Il a d'ailleurs toujours été très difficile de préciser exactement quels sont les éléments dont le judaïsme ne peut pas se départir sans courir le risque de perdre son identité propre. C'est dans ce domaine qu'ont surgi principalement, au siècle dernier, les contestations élevées au sein même du judaïsme, et qui ont créé une situation très différente de celle qui avait prévalu pendant des siècles.
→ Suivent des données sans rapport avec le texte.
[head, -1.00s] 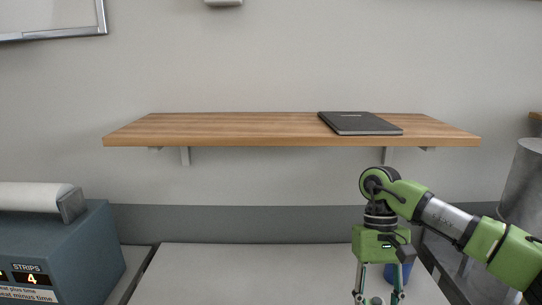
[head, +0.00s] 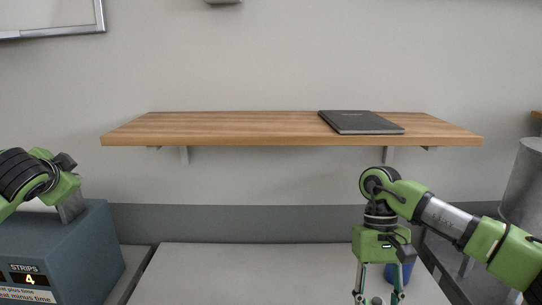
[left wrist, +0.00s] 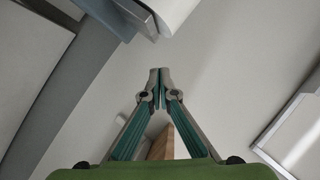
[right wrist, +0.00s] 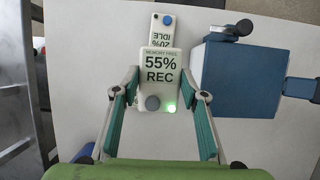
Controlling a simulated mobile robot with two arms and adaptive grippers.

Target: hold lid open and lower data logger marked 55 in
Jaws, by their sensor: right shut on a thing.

La situation au Moyen Age et jusqu'à l'émancipation

On a pu avancer — et cela aussi est en partie vrai — que, du point de vue de son mode d'existence, et donc aussi de son évolution spirituelle, l'élément juif n'est sorti du Moyen Age qu'à la suite de l'émancipation civique à laquelle il a pu accéder progressivement, à partir de la Révolution française, en Europe centrale et occidentale. Cela ne signifie cependant pas que le judaïsme, au cours de son existence, ait évolué en vase clos. Toujours et à tous les niveaux de son existence, il a été étroitement mêlé aux grands courants intellectuels et culturels qui ont traversé la société à l'intérieur de laquelle il évoluait à tel ou tel moment précis de son histoire. C'est vrai pour la période biblique, pendant laquelle il émergeait, au fur et à mesure, comme entité spirituelle et culturelle propre. C'est vrai pour la période hellénistique où, dans la diaspora naissante, il faisait siennes les acquisitions de la culture grecque. Et c'est vrai encore pour les premiers siècles de la période musulmane, où de très grands penseurs juifs reformulaient l'ensemble du patrimoine spirituel de la nation en dépendance étroite de la théologie islamique et, partant, de la pensée philosophique de l'antiquité dont elle s'inspire dans une très large mesure.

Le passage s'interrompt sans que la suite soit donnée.